start MATERIAL PROVIDED
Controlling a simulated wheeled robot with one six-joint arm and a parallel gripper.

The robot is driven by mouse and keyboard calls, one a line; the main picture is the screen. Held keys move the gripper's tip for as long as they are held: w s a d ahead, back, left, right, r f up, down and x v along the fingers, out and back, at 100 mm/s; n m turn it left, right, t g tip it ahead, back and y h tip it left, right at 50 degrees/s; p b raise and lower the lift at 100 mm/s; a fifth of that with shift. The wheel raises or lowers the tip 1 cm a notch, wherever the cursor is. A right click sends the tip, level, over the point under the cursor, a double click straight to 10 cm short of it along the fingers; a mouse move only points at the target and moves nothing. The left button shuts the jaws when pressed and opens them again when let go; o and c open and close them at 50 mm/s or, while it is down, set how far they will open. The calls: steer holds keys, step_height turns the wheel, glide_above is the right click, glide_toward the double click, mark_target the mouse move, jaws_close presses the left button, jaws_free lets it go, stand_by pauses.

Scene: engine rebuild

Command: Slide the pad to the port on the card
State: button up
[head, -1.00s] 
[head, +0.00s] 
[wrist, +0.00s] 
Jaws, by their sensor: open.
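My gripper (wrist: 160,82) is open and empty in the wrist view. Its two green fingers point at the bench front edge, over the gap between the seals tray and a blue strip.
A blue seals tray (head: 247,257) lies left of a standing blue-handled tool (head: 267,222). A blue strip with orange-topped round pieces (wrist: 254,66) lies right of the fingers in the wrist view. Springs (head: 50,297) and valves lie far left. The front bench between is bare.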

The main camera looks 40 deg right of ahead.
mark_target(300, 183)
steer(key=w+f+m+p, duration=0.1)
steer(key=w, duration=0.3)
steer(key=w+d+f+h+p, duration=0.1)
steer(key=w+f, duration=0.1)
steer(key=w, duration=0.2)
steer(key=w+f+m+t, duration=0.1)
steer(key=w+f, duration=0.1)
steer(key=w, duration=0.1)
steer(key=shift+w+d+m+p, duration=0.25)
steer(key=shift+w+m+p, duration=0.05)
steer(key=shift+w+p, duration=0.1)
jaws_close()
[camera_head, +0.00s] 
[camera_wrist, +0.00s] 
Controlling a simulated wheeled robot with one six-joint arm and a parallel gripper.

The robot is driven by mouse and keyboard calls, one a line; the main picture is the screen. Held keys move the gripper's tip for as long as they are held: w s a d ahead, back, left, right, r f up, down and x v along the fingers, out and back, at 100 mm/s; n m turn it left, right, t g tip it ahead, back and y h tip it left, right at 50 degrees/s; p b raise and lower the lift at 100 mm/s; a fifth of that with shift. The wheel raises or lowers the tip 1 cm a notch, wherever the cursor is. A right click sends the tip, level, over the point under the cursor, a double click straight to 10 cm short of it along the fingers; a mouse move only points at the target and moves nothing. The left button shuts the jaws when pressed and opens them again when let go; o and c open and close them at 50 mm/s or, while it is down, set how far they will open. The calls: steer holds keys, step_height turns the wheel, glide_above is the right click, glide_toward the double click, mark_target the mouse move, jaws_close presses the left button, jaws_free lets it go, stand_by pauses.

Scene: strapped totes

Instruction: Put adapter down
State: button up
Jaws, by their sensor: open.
end MATERIAL PROVIDED
EXERCISE PROMPT => In the entries above, find the line containing "[camera_head, +0.00s]". Set down that line and every line after it through the last one, exactly and alone.

WRITTEN SOLUTION =>
[camera_head, +0.00s] 
[camera_wrist, +0.00s] 
Controlling a simulated wheeled robot with one six-joint arm and a parallel gripper.

The robot is driven by mouse and keyboard calls, one a line; the main picture is the screen. Held keys move the gripper's tip for as long as they are held: w s a d ahead, back, left, right, r f up, down and x v along the fingers, out and back, at 100 mm/s; n m turn it left, right, t g tip it ahead, back and y h tip it left, right at 50 degrees/s; p b raise and lower the lift at 100 mm/s; a fifth of that with shift. The wheel raises or lowers the tip 1 cm a notch, wherever the cursor is. A right click sends the tip, level, over the point under the cursor, a double click straight to 10 cm short of it along the fingers; a mouse move only points at the target and moves nothing. The left button shuts the jaws when pressed and opens them again when let go; o and c open and close them at 50 mm/s or, while it is down, set how far they will open. The calls: steer holds keys, step_height turns the wheel, glide_above is the right click, glide_toward the double click, mark_target the mouse move, jaws_close presses the left button, jaws_free lets it go, stand_by pauses.

Scene: strapped totes

Instruction: Put adapter down
State: button up
Jaws, by their sensor: open.

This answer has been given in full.